THE PROBLEM
Repeat the following lines exactly and nothing else: the line containing "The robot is" and each line after it through the end of the listing.

----

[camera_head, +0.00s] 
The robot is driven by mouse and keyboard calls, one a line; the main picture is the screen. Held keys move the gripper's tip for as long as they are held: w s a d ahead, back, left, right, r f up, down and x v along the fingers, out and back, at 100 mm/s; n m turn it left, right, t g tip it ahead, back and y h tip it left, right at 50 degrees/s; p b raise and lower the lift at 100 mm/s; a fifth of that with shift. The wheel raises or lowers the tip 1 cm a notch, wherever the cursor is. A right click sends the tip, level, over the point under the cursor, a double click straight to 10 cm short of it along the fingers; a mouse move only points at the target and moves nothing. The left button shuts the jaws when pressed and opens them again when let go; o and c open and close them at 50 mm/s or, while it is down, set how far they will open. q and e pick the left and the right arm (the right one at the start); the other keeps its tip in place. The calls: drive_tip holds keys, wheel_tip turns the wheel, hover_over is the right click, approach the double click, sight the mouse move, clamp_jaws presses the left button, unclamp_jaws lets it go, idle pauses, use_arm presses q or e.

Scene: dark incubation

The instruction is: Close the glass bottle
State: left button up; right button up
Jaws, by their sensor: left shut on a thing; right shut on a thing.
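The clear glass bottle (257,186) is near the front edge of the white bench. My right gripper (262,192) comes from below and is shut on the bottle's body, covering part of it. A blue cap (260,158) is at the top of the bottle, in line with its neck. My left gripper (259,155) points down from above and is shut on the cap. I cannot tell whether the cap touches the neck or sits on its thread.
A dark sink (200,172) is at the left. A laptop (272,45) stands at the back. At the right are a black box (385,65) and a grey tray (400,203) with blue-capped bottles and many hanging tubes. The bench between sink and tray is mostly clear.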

----

RESULT OF THE EXERCISE
The robot is driven by mouse and keyboard calls, one a line; the main picture is the screen. Held keys move the gripper's tip for as long as they are held: w s a d ahead, back, left, right, r f up, down and x v along the fingers, out and back, at 100 mm/s; n m turn it left, right, t g tip it ahead, back and y h tip it left, right at 50 degrees/s; p b raise and lower the lift at 100 mm/s; a fifth of that with shift. The wheel raises or lowers the tip 1 cm a notch, wherever the cursor is. A right click sends the tip, level, over the point under the cursor, a double click straight to 10 cm short of it along the fingers; a mouse move only points at the target and moves nothing. The left button shuts the jaws when pressed and opens them again when let go; o and c open and close them at 50 mm/s or, while it is down, set how far they will open. q and e pick the left and the right arm (the right one at the start); the other keeps its tip in place. The calls: drive_tip holds keys, wheel_tip turns the wheel, hover_over is the right click, approach the double click, sight the mouse move, clamp_jaws presses the left button, unclamp_jaws lets it go, idle pauses, use_arm presses q or e.

Scene: dark incubation

The instruction is: Close the glass bottle
State: left button up; right button up
Jaws, by their sensor: left shut on a thing; right shut on a thing.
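The clear glass bottle (257,186) is near the front edge of the white bench. My right gripper (262,192) comes from below and is shut on the bottle's body, covering part of it. A blue cap (260,158) is at the top of the bottle, in line with its neck. My left gripper (259,155) points down from above and is shut on the cap. I cannot tell whether the cap touches the neck or sits on its thread.
A dark sink (200,172) is at the left. A laptop (272,45) stands at the back. At the right are a black box (385,65) and a grey tray (400,203) with blue-capped bottles and many hanging tubes. The bench between sink and tray is mostly clear.

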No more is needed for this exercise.